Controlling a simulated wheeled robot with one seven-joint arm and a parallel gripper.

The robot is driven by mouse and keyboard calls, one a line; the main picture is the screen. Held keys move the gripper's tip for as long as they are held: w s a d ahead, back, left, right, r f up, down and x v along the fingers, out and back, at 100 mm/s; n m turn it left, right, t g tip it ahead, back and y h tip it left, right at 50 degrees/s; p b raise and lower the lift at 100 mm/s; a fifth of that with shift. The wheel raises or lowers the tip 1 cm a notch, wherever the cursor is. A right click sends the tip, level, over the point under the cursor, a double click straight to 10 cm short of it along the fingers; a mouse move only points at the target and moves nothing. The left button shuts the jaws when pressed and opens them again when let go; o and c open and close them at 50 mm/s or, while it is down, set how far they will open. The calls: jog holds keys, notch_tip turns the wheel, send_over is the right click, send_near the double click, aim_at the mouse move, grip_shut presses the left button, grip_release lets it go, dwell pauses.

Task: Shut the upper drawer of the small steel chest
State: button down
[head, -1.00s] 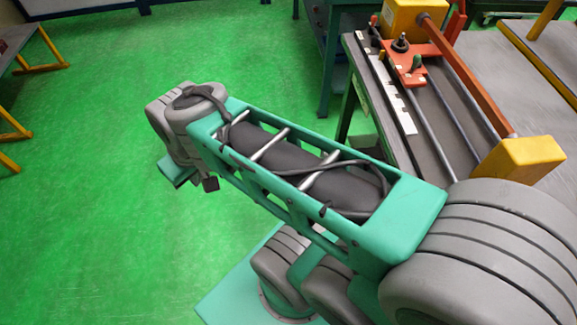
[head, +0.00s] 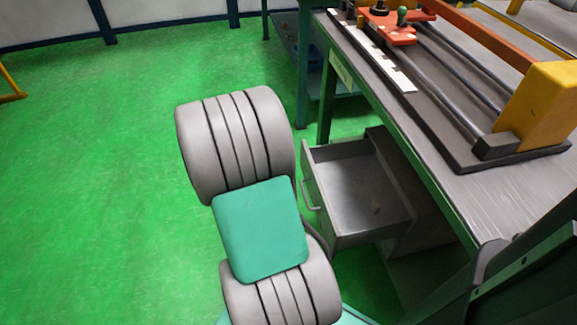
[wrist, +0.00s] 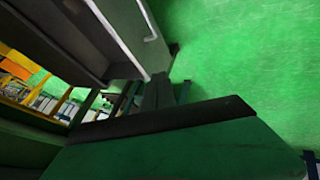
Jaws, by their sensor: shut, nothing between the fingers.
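The upper drawer (head: 365,195) of the small steel chest (head: 418,225) stands well open under the workbench. It is grey, looks empty, and its bar handle (head: 311,194) faces left. The drawer (wrist: 125,35) also shows at the upper left of the wrist view, tilted, with its front panel toward the green floor. My gripper (wrist: 158,88) appears in the wrist view as dark fingers close together beyond a green and black body, near the drawer's front corner. I cannot tell whether they touch it. In the head view my arm hides the gripper.
The workbench (head: 425,110) overhangs the chest and carries an orange and yellow fixture (head: 545,100) with rods. A bench leg (head: 325,110) stands behind the drawer. Open green floor (head: 90,200) lies to the left.

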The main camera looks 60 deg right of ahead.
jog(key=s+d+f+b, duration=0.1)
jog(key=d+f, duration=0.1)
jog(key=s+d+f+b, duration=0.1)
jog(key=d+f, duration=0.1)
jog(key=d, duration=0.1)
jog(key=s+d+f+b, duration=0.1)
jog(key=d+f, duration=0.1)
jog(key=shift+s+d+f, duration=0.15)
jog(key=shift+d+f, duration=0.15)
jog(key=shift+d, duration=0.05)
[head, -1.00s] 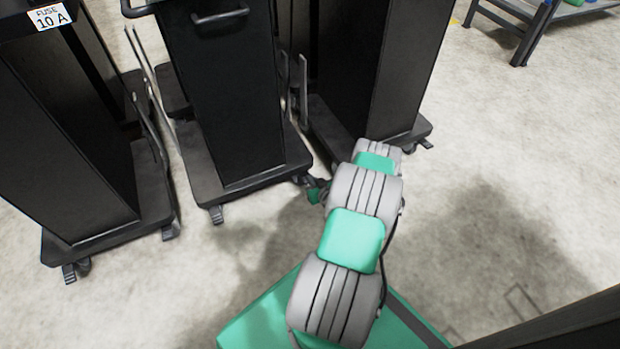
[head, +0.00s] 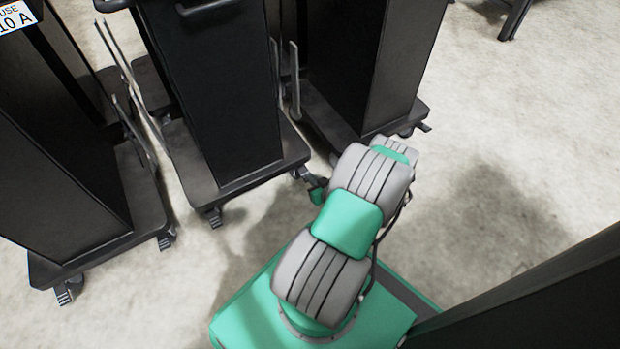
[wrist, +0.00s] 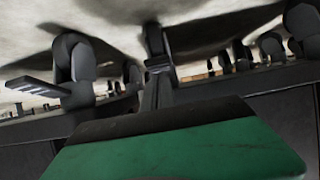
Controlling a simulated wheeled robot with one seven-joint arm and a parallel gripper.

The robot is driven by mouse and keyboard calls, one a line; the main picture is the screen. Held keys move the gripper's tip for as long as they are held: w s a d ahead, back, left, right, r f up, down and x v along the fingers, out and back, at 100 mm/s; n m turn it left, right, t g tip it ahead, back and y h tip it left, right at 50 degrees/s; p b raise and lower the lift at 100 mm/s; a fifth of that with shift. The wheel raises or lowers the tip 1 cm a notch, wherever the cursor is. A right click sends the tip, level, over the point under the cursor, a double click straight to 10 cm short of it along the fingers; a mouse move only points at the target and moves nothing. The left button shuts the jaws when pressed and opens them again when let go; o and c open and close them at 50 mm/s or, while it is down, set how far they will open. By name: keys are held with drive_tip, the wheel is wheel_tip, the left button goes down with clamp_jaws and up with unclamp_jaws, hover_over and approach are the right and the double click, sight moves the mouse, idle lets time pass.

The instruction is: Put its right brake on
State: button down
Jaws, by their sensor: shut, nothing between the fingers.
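The middle black dispenser (head: 235,90) stands on a wheeled base in the head view. Its front left caster (head: 214,217) shows clearly; its front right caster (head: 302,173) is small and dark. My gripper (head: 317,190) is low beside that right caster, partly hidden by my arm; I cannot tell whether they touch. The wrist view looks upside down, with floor at the top. There my shut, empty fingers (wrist: 158,68) point at a dark caster (wrist: 155,40). Another caster (wrist: 75,60) has a ribbed brake pedal (wrist: 36,87) sticking out left. Pedal position is unclear.
A dispenser labelled 10 A (head: 55,140) stands to the left and another (head: 345,65) to the right, both on casters. Thin upright bars (head: 293,85) stand in the gaps. Open floor (head: 520,130) lies to the right.

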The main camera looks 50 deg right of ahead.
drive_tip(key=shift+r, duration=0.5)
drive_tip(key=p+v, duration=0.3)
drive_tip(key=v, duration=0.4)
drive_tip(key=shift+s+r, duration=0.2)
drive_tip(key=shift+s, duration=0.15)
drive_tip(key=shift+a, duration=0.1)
--
What is being asked: Each record must be quoted in full and exactly. Do not include the pictures.

Final result:
Controlling a simulated wheeled robot with one seven-joint arm and a parallel gripper.

The robot is driven by mouse and keyboard calls, one a line; the main picture is the screen. Held keys move the gripper's tip for as long as they are held: w s a d ahead, back, left, right, r f up, down and x v along the fingers, out and back, at 100 mm/s; n m turn it left, right, t g tip it ahead, back and y h tip it left, right at 50 degrees/s; p b raise and lower the lift at 100 mm/s; a fifth of that with shift. The wheel raises or lowers the tip 1 cm a notch, wherever the cursor is. A right click sends the tip, level, over the point under the cursor, a double click straight to 10 cm short of it along the fingers; a mouse move only points at the target and moves nothing. The left button shuts the jaws when pressed and opens them again when let go; o and c open and close them at 50 mm/s or, while it is down, set how far they will open. The calls: jog holds keys, notch_tip turns the wheel, send_over is the right click, send_near the double click, aim_at the mouse move, grip_shut presses the left button, grip_release lets it go, dwell pauses.

Task: Shut the upper drawer of the small steel chest
State: button down
[head, -1.00s] 
[head, +0.00s] 
[wrist, +0.00s] 
Jaws, by their sensor: shut, nothing between the fingers.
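The upper drawer (head: 365,195) of the small steel chest (head: 418,225) stands well open under the workbench. It is grey, looks empty, and its bar handle (head: 311,194) faces left. The drawer (wrist: 125,35) also shows at the upper left of the wrist view, tilted, with its front panel toward the green floor. My gripper (wrist: 158,88) appears in the wrist view as dark fingers close together beyond a green and black body, near the drawer's front corner. I cannot tell whether they touch it. In the head view my arm hides the gripper.
The workbench (head: 425,110) overhangs the chest and carries an orange and yellow fixture (head: 545,100) with rods. A bench leg (head: 325,110) stands behind the drawer. Open green floor (head: 90,200) lies to the left.

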The main camera looks 60 deg right of ahead.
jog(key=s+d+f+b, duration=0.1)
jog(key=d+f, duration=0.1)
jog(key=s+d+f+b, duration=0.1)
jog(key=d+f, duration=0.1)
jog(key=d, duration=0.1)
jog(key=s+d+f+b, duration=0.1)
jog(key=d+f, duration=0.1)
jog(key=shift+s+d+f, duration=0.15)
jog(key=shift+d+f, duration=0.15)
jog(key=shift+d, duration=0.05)
[head, -1.00s] 
[head, +0.00s] 
[wrist, +0.00s] 
Controlling a simulated wheeled robot with one seven-joint arm and a parallel gripper.

The robot is driven by mouse and keyboard calls, one a line; the main picture is the screen. Held keys move the gripper's tip for as long as they are held: w s a d ahead, back, left, right, r f up, down and x v along the fingers, out and back, at 100 mm/s; n m turn it left, right, t g tip it ahead, back and y h tip it left, right at 50 degrees/s; p b raise and lower the lift at 100 mm/s; a fifth of that with shift. The wheel raises or lowers the tip 1 cm a notch, wherever the cursor is. A right click sends the tip, level, over the point under the cursor, a double click straight to 10 cm short of it along the fingers; a mouse move only points at the target and moves nothing. The left button shuts the jaws when pressed and opens them again when let go; o and c open and close them at 50 mm/s or, while it is down, set how far they will open. By name: keys are held with drive_tip, the wheel is wheel_tip, the left button goes down with clamp_jaws and up with unclamp_jaws, hover_over and approach are the right and the double click, sight moves the mouse, idle lets time pass.

The instruction is: Put its right brake on
State: button down
Jaws, by their sensor: shut, nothing between the fingers.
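The middle black dispenser (head: 235,90) stands on a wheeled base in the head view. Its front left caster (head: 214,217) shows clearly; its front right caster (head: 302,173) is small and dark. My gripper (head: 317,190) is low beside that right caster, partly hidden by my arm; I cannot tell whether they touch. The wrist view looks upside down, with floor at the top. There my shut, empty fingers (wrist: 158,68) point at a dark caster (wrist: 155,40). Another caster (wrist: 75,60) has a ribbed brake pedal (wrist: 36,87) sticking out left. Pedal position is unclear.
A dispenser labelled 10 A (head: 55,140) stands to the left and another (head: 345,65) to the right, both on casters. Thin upright bars (head: 293,85) stand in the gaps. Open floor (head: 520,130) lies to the right.

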The main camera looks 50 deg right of ahead.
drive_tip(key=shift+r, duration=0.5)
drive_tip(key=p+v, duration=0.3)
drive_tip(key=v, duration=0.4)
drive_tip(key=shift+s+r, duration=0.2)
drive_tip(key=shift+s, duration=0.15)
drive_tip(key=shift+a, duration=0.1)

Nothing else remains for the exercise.